Robot episode data:
..............................
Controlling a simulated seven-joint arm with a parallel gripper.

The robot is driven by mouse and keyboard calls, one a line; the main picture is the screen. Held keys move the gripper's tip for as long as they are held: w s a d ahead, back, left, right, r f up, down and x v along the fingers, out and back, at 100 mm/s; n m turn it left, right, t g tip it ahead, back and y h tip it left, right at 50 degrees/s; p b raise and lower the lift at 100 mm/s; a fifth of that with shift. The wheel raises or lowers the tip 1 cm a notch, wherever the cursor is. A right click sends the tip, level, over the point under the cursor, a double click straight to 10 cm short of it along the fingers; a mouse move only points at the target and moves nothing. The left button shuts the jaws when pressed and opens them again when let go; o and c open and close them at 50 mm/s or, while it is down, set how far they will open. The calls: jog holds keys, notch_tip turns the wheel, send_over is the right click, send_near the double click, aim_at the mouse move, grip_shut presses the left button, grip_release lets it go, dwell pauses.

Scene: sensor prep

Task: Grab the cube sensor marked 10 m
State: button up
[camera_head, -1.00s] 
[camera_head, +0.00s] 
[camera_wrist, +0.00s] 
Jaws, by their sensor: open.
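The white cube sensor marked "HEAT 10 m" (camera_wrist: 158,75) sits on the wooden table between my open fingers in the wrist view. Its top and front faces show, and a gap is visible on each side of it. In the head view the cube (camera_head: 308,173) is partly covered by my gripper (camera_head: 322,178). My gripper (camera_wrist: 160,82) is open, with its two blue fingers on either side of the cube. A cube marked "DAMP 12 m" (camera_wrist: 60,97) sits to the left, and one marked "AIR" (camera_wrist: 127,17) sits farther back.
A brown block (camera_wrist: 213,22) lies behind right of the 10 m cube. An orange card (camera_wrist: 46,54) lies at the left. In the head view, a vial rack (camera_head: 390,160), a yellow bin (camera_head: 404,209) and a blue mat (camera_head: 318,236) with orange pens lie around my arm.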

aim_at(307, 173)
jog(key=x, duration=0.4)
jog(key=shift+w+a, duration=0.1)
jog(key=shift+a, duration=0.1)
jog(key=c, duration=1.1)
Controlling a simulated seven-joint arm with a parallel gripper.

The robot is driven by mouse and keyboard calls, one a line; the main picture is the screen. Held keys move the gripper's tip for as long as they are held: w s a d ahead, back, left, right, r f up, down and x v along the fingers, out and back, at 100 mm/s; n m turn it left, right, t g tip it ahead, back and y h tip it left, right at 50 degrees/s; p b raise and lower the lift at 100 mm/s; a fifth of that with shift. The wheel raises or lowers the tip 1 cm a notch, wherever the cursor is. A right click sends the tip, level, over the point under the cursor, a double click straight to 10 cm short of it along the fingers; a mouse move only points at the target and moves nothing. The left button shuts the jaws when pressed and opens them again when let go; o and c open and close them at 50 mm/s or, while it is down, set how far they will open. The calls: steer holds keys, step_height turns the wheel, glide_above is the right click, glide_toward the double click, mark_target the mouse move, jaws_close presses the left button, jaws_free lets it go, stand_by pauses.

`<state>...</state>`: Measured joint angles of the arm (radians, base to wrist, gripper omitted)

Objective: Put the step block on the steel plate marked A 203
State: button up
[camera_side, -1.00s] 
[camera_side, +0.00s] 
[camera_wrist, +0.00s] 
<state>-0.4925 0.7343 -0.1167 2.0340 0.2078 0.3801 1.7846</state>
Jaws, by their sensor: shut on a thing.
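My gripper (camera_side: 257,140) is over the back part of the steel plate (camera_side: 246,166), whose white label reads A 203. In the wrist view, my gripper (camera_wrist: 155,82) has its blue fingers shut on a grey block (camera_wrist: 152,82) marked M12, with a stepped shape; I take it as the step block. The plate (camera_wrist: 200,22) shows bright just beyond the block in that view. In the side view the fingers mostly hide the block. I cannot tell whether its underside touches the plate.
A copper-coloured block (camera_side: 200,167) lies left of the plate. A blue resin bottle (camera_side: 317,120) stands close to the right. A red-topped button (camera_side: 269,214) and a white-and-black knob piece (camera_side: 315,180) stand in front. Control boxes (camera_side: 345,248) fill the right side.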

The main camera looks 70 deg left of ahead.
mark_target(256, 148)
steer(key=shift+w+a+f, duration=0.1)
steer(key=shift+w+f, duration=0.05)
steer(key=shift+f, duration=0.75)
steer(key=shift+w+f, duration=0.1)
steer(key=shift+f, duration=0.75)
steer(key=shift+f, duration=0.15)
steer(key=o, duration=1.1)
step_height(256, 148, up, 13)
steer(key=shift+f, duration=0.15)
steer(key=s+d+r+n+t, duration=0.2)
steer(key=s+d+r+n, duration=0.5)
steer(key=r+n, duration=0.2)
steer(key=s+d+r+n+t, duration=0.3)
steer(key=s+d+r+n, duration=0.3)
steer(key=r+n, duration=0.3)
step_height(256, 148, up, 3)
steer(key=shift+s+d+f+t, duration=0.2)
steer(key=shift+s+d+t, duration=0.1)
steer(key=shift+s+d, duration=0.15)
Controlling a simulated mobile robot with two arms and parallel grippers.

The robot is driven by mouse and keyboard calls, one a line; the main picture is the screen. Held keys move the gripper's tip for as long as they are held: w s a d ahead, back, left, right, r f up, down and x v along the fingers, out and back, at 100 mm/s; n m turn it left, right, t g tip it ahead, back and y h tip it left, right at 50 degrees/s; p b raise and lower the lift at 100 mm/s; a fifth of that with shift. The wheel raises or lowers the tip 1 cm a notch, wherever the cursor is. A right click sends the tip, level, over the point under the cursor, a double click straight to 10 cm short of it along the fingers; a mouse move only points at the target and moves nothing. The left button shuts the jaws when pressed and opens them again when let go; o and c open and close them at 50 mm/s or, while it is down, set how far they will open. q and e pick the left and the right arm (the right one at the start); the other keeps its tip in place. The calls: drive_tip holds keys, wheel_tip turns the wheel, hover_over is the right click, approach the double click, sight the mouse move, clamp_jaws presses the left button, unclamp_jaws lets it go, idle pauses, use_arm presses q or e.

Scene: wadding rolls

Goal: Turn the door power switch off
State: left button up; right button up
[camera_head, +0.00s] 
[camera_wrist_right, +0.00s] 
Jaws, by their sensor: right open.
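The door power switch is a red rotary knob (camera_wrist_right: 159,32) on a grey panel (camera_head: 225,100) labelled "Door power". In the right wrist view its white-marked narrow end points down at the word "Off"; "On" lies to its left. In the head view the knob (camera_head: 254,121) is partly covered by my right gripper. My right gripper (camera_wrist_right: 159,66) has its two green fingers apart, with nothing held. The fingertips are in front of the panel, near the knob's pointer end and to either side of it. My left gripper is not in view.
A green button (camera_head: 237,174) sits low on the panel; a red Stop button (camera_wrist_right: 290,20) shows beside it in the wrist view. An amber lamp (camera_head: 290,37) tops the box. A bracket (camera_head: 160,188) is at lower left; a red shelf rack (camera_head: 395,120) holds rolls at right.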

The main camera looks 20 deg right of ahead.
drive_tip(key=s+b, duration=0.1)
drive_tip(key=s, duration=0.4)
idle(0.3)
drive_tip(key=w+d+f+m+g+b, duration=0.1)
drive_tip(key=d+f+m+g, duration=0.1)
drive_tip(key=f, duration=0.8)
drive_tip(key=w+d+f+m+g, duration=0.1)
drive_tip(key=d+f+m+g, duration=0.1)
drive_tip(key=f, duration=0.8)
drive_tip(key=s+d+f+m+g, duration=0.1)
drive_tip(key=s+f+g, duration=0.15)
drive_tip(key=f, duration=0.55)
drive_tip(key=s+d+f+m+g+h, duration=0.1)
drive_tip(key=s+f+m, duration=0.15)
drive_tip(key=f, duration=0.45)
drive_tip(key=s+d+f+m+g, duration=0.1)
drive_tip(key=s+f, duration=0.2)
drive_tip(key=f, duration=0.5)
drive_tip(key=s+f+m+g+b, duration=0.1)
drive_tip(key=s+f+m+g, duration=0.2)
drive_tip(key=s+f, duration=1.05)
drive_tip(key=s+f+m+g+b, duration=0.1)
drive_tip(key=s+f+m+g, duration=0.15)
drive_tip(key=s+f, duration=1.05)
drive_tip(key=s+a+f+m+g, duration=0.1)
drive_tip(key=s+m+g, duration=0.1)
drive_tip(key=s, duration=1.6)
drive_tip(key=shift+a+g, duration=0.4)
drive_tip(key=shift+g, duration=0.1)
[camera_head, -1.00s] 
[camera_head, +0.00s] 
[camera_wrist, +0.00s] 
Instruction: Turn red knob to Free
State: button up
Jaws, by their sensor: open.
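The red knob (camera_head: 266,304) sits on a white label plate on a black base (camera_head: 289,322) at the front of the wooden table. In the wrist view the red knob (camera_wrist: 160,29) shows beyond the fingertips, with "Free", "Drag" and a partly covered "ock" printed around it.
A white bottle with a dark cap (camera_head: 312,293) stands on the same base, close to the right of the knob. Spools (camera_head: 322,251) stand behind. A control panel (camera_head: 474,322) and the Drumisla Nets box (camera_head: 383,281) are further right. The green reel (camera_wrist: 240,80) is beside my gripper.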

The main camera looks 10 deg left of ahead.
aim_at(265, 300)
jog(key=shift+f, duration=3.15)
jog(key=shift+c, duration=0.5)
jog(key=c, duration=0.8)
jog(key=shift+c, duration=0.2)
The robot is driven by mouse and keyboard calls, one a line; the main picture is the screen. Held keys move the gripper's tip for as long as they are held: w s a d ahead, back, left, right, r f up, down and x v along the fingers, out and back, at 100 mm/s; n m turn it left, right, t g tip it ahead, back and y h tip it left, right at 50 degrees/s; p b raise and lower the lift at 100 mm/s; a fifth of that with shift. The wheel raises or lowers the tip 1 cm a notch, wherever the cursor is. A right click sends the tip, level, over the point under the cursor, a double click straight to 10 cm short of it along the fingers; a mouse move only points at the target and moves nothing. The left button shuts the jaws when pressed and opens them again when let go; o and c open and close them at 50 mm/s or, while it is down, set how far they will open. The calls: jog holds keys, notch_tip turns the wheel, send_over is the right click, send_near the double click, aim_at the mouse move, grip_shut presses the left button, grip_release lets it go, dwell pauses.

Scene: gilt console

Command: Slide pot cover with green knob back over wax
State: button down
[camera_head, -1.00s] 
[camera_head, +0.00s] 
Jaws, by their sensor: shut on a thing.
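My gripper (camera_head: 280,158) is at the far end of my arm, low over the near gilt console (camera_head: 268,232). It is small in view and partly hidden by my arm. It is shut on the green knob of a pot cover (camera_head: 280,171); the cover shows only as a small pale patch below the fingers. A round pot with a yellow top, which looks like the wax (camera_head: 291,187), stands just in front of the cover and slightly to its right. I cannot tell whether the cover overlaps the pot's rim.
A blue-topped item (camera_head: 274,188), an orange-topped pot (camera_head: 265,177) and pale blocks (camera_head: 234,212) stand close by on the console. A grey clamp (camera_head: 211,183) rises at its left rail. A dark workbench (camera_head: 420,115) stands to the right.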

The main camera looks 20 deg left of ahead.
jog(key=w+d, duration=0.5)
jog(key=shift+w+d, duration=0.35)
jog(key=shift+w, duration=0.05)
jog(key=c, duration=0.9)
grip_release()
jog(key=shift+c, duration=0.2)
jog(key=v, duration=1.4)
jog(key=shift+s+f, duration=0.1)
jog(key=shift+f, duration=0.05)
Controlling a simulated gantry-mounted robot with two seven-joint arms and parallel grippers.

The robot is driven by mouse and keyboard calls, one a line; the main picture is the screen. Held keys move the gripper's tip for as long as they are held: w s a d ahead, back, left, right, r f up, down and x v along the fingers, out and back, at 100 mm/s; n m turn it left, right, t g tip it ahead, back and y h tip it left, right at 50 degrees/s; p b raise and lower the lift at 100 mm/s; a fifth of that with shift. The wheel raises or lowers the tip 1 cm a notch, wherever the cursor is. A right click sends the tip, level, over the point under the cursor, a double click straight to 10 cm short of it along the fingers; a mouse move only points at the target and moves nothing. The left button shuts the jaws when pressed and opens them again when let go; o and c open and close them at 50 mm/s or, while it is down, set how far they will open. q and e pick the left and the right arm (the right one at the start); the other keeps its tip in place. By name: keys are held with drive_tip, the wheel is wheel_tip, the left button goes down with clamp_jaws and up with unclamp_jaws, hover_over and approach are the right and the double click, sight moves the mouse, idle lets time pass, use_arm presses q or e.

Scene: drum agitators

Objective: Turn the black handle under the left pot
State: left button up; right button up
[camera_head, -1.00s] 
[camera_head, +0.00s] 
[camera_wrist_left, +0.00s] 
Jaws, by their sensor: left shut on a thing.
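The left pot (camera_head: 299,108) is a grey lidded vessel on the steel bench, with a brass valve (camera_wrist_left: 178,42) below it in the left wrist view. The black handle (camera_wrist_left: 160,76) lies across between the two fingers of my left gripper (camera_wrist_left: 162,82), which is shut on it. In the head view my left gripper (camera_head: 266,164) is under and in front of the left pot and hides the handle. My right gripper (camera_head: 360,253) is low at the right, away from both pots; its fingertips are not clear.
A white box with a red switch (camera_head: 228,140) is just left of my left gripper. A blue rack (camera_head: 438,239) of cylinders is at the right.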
..............................
YOUR INSTRUCTIONS:
Using the listing above, pull out all lines that hold the word "Scene".

ANSWER TO THIS EXERCISE:
Scene: sensor prep
Scene: wadding rolls
Scene: gilt console
Scene: drum agitators

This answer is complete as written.